Robot state and action records:
[BEGIN]

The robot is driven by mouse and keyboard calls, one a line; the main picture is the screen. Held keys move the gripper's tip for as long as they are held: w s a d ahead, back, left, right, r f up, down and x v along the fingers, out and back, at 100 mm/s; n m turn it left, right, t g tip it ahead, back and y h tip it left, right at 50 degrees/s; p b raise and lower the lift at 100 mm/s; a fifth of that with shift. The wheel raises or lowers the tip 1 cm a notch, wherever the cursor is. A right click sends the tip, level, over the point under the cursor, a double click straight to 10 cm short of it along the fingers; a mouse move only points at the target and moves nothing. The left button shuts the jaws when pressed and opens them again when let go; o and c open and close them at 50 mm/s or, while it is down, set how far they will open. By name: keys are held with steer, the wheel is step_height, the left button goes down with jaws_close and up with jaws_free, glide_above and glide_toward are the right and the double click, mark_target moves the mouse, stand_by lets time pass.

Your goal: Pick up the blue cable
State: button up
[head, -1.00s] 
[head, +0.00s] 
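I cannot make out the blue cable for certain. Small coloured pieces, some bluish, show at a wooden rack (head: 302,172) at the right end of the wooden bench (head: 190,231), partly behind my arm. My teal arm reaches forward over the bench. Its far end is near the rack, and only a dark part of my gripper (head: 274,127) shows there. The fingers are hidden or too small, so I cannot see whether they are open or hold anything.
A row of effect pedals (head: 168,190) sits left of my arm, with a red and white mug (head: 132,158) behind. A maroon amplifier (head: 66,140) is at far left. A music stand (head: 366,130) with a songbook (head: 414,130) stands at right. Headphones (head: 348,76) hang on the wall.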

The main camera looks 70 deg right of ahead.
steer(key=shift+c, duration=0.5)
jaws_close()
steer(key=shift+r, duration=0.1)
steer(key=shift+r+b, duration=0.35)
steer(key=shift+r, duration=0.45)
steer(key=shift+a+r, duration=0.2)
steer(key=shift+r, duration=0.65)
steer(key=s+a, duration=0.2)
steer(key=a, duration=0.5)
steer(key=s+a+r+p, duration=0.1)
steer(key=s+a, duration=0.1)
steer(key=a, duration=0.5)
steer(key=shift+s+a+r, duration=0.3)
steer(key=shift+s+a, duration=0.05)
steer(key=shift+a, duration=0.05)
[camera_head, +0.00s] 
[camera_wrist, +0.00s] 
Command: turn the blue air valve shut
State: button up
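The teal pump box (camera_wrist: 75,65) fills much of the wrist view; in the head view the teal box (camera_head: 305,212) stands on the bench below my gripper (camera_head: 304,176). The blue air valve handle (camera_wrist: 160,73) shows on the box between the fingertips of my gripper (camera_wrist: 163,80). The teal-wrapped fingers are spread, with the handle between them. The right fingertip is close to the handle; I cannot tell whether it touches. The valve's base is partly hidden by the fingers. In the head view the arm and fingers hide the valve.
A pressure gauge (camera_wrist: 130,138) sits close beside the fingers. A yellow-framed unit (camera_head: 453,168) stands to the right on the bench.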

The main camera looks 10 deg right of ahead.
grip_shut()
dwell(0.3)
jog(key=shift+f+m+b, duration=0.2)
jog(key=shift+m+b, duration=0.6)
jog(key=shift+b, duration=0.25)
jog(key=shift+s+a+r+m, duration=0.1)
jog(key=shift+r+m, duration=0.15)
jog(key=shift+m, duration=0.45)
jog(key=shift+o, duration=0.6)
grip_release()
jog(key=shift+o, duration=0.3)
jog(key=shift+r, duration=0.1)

[END]

[Job]
All entries must be repeated verbatim.

[Complete output]
The robot is driven by mouse and keyboard calls, one a line; the main picture is the screen. Held keys move the gripper's tip for as long as they are held: w s a d ahead, back, left, right, r f up, down and x v along the fingers, out and back, at 100 mm/s; n m turn it left, right, t g tip it ahead, back and y h tip it left, right at 50 degrees/s; p b raise and lower the lift at 100 mm/s; a fifth of that with shift. The wheel raises or lowers the tip 1 cm a notch, wherever the cursor is. A right click sends the tip, level, over the point under the cursor, a double click straight to 10 cm short of it along the fingers; a mouse move only points at the target and moves nothing. The left button shuts the jaws when pressed and opens them again when let go; o and c open and close them at 50 mm/s or, while it is down, set how far they will open. By name: keys are held with steer, the wheel is step_height, the left button goes down with jaws_close and up with jaws_free, glide_above and glide_toward are the right and the double click, mark_target moves the mouse, stand_by lets time pass.

Your goal: Pick up the blue cable
State: button up
[head, -1.00s] 
[head, +0.00s] 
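I cannot make out the blue cable for certain. Small coloured pieces, some bluish, show at a wooden rack (head: 302,172) at the right end of the wooden bench (head: 190,231), partly behind my arm. My teal arm reaches forward over the bench. Its far end is near the rack, and only a dark part of my gripper (head: 274,127) shows there. The fingers are hidden or too small, so I cannot see whether they are open or hold anything.
A row of effect pedals (head: 168,190) sits left of my arm, with a red and white mug (head: 132,158) behind. A maroon amplifier (head: 66,140) is at far left. A music stand (head: 366,130) with a songbook (head: 414,130) stands at right. Headphones (head: 348,76) hang on the wall.

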The main camera looks 70 deg right of ahead.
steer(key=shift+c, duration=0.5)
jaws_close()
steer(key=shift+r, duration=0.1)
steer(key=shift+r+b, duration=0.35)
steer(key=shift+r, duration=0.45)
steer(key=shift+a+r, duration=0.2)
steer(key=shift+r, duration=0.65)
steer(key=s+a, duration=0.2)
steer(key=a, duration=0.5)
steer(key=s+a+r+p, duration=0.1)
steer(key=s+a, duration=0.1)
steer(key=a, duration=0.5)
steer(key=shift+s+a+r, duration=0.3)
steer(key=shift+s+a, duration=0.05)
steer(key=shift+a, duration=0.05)
[camera_head, +0.00s] 
[camera_wrist, +0.00s] 
Command: turn the blue air valve shut
State: button up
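The teal pump box (camera_wrist: 75,65) fills much of the wrist view; in the head view the teal box (camera_head: 305,212) stands on the bench below my gripper (camera_head: 304,176). The blue air valve handle (camera_wrist: 160,73) shows on the box between the fingertips of my gripper (camera_wrist: 163,80). The teal-wrapped fingers are spread, with the handle between them. The right fingertip is close to the handle; I cannot tell whether it touches. The valve's base is partly hidden by the fingers. In the head view the arm and fingers hide the valve.
A pressure gauge (camera_wrist: 130,138) sits close beside the fingers. A yellow-framed unit (camera_head: 453,168) stands to the right on the bench.

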The main camera looks 10 deg right of ahead.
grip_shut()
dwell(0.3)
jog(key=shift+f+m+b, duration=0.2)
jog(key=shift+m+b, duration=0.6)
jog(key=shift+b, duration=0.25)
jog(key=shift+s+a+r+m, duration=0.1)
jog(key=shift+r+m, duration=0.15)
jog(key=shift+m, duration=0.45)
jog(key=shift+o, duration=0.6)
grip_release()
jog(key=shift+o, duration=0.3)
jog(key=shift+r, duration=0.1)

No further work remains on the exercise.